Mark R Rutgers is a professor of Philosophy of Public Administration in the Department of Political Sciences, University of Amsterdam.

Koen Stapelbroek is an Academy of Finland Senior Research Fellow at the University of Helsinki and Associate Professor at Erasmus University Rotterdam. He received his PhD from the University of Cambridge (2004) and published Love, Self-Deceit and Money: Commerce and Morality in the Early Neapolitan Enlightenment (University of Toronto Press, 2008) and a range of articles and edited volumes on European eighteenth-century political thought. He is finishing a monograph on European perceptions on Dutch political economic reform and starting up comparative research on the regulation of international trade and European integration in the eighteenth century.

Gayil Talshir is a senior lecturer in the Department of Political Science of the Hebrew University, Jerusalem.

Markus Tepe is a junior professor at the Center for Social Science Methodology, Carl von Ossietzky University, Oldenburg, Germany.

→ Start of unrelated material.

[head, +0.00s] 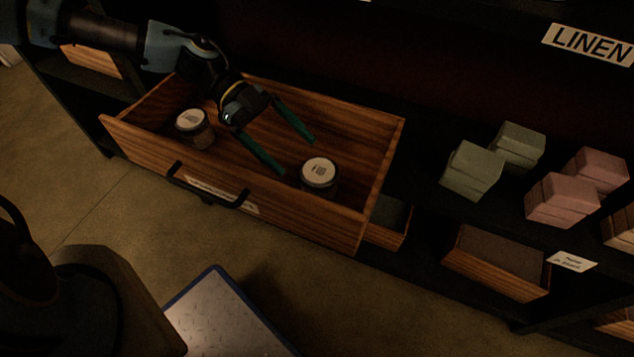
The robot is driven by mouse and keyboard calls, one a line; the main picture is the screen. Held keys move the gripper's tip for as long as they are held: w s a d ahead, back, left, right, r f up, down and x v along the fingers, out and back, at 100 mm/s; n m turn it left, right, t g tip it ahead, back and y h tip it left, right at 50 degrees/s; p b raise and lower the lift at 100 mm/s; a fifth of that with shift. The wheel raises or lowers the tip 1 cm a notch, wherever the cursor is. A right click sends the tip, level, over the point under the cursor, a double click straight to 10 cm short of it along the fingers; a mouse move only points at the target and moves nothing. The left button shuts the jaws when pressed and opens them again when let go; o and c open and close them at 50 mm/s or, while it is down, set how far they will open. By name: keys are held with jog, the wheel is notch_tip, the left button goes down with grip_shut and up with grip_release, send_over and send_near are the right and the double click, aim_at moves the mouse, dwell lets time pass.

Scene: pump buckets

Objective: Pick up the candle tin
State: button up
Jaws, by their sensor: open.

Caspar van den Berg is an assistant professor at Leiden University Institute of Public Administration. His wrote his PhD on the implications of European integration on the civil service systems of the UK, France and The Netherlands, for which he received the Van Poelje Prize for the best dissertation in the fields of Public Administration and Policy Sciences in the Netherlands and Flanders in 2013. He was a visiting fellow at Princeton University in 2013-2014 and a visiting professor in Comparative Public Governance at Tallinn University of Technology in 2014-2015. His current research is a cross-national comparative project financed by the Netherlands Organization for Scientific Research (NWO) on the causes and consequences of senior civil service politicisation.

Frits van der Meer is a professor in Comparative Public Sector and Civil Service Reform at Leiden University.